» PROVIDED MATERIAL:
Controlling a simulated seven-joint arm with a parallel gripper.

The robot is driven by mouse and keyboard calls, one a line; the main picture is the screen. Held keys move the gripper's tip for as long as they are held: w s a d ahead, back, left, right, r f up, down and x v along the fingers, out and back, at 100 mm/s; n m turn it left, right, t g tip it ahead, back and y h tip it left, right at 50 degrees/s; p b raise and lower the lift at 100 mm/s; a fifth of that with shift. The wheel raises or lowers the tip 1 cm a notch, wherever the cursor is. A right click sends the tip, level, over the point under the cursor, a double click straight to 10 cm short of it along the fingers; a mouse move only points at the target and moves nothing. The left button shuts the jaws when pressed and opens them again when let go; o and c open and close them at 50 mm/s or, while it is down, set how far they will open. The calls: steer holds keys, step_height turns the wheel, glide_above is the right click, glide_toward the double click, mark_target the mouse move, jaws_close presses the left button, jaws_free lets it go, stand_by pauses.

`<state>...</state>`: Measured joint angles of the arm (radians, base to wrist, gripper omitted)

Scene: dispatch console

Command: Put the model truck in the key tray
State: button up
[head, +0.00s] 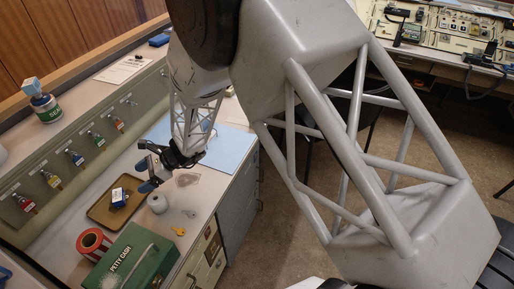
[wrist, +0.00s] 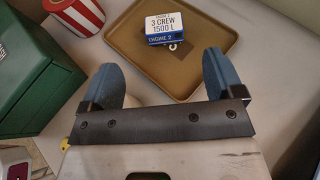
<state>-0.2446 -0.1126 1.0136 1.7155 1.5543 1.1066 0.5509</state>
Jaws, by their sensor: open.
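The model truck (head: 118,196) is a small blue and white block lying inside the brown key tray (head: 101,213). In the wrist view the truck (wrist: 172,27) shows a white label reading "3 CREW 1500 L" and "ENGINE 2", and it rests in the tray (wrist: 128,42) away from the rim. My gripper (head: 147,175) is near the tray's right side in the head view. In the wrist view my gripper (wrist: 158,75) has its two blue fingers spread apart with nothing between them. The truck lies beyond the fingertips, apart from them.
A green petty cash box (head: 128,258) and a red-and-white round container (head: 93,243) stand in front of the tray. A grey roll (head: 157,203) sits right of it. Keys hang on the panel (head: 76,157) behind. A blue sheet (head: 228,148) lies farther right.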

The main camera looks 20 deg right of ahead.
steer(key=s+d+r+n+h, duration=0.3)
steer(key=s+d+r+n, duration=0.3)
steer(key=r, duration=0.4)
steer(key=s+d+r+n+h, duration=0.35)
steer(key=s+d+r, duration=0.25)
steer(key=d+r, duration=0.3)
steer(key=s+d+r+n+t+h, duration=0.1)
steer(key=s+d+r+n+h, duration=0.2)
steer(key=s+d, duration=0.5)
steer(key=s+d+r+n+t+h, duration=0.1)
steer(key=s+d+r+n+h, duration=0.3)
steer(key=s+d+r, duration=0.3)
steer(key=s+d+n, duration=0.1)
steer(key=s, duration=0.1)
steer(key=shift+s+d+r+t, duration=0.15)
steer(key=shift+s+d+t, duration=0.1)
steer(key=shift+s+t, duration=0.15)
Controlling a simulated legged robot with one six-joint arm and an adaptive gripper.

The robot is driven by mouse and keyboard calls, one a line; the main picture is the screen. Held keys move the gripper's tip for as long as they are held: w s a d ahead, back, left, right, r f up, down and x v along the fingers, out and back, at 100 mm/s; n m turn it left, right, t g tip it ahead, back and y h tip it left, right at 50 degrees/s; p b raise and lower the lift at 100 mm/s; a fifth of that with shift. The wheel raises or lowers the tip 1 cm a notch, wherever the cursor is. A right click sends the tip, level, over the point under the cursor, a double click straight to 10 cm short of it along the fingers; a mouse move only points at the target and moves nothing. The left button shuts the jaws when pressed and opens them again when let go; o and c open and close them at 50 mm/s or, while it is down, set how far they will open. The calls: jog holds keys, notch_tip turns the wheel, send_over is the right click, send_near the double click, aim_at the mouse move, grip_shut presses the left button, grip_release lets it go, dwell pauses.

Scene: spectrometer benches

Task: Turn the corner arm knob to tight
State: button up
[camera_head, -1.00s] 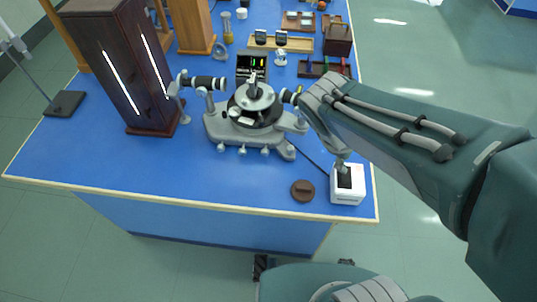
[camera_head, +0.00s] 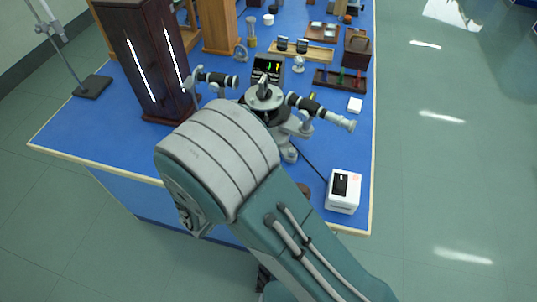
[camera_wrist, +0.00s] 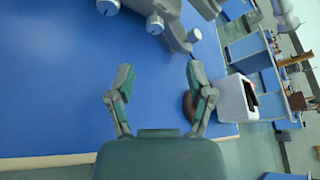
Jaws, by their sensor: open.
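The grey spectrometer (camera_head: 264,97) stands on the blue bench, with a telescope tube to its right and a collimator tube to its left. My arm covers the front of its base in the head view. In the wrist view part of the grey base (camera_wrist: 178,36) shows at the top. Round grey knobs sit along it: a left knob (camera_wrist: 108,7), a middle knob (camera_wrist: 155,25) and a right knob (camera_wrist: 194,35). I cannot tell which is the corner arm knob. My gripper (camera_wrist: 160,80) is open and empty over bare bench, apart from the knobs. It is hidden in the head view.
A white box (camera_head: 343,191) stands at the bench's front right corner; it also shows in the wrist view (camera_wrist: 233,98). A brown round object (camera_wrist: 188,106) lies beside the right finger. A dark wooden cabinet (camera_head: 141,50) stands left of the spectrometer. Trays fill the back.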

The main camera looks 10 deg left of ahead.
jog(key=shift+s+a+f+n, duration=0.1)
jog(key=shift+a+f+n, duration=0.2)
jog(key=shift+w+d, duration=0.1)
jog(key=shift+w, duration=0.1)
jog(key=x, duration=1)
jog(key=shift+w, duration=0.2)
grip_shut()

» EXERCISE DIRECTIONS:
Retype each entry precisely. Skip images entirely.

» FULL SOLUTION:
Controlling a simulated seven-joint arm with a parallel gripper.

The robot is driven by mouse and keyboard calls, one a line; the main picture is the screen. Held keys move the gripper's tip for as long as they are held: w s a d ahead, back, left, right, r f up, down and x v along the fingers, out and back, at 100 mm/s; n m turn it left, right, t g tip it ahead, back and y h tip it left, right at 50 degrees/s; p b raise and lower the lift at 100 mm/s; a fifth of that with shift. The wheel raises or lowers the tip 1 cm a notch, wherever the cursor is. A right click sends the tip, level, over the point under the cursor, a double click straight to 10 cm short of it along the fingers; a mouse move only points at the target and moves nothing. The left button shuts the jaws when pressed and opens them again when let go; o and c open and close them at 50 mm/s or, while it is down, set how far they will open. The calls: steer holds keys, step_height turns the wheel, glide_above is the right click, glide_toward the double click, mark_target the mouse move, jaws_close presses the left button, jaws_free lets it go, stand_by pauses.

`<state>...</state>`: Measured joint angles of the arm (radians, base to wrist, gripper omitted)

Scene: dispatch console

Command: Put the model truck in the key tray
State: button up
[head, +0.00s] 
[wrist, +0.00s] 
<state>-0.2446 -0.1126 1.0136 1.7155 1.5543 1.1066 0.5509</state>
Jaws, by their sensor: open.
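The model truck (head: 118,196) is a small blue and white block lying inside the brown key tray (head: 101,213). In the wrist view the truck (wrist: 172,27) shows a white label reading "3 CREW 1500 L" and "ENGINE 2", and it rests in the tray (wrist: 128,42) away from the rim. My gripper (head: 147,175) is near the tray's right side in the head view. In the wrist view my gripper (wrist: 158,75) has its two blue fingers spread apart with nothing between them. The truck lies beyond the fingertips, apart from them.
A green petty cash box (head: 128,258) and a red-and-white round container (head: 93,243) stand in front of the tray. A grey roll (head: 157,203) sits right of it. Keys hang on the panel (head: 76,157) behind. A blue sheet (head: 228,148) lies farther right.

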The main camera looks 20 deg right of ahead.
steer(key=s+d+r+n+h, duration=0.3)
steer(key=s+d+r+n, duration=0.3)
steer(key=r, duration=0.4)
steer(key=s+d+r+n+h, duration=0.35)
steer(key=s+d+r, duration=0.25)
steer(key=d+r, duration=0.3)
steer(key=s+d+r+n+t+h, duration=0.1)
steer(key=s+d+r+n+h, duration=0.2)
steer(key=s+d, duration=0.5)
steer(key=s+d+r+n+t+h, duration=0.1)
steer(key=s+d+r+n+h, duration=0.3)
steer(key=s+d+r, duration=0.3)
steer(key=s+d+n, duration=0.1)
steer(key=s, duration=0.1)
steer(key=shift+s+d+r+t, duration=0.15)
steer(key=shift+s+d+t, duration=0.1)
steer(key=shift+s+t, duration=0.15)
Controlling a simulated legged robot with one six-joint arm and an adaptive gripper.

The robot is driven by mouse and keyboard calls, one a line; the main picture is the screen. Held keys move the gripper's tip for as long as they are held: w s a d ahead, back, left, right, r f up, down and x v along the fingers, out and back, at 100 mm/s; n m turn it left, right, t g tip it ahead, back and y h tip it left, right at 50 degrees/s; p b raise and lower the lift at 100 mm/s; a fifth of that with shift. The wheel raises or lowers the tip 1 cm a notch, wherever the cursor is. A right click sends the tip, level, over the point under the cursor, a double click straight to 10 cm short of it along the fingers; a mouse move only points at the target and moves nothing. The left button shuts the jaws when pressed and opens them again when let go; o and c open and close them at 50 mm/s or, while it is down, set how far they will open. The calls: jog holds keys, notch_tip turns the wheel, send_over is the right click, send_near the double click, aim_at the mouse move, grip_shut presses the left button, grip_release lets it go, dwell pauses.

Scene: spectrometer benches

Task: Turn the corner arm knob to tight
State: button up
[camera_head, -1.00s] 
[camera_head, +0.00s] 
[camera_wrist, +0.00s] 
Jaws, by their sensor: open.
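The grey spectrometer (camera_head: 264,97) stands on the blue bench, with a telescope tube to its right and a collimator tube to its left. My arm covers the front of its base in the head view. In the wrist view part of the grey base (camera_wrist: 178,36) shows at the top. Round grey knobs sit along it: a left knob (camera_wrist: 108,7), a middle knob (camera_wrist: 155,25) and a right knob (camera_wrist: 194,35). I cannot tell which is the corner arm knob. My gripper (camera_wrist: 160,80) is open and empty over bare bench, apart from the knobs. It is hidden in the head view.
A white box (camera_head: 343,191) stands at the bench's front right corner; it also shows in the wrist view (camera_wrist: 233,98). A brown round object (camera_wrist: 188,106) lies beside the right finger. A dark wooden cabinet (camera_head: 141,50) stands left of the spectrometer. Trays fill the back.

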The main camera looks 10 deg left of ahead.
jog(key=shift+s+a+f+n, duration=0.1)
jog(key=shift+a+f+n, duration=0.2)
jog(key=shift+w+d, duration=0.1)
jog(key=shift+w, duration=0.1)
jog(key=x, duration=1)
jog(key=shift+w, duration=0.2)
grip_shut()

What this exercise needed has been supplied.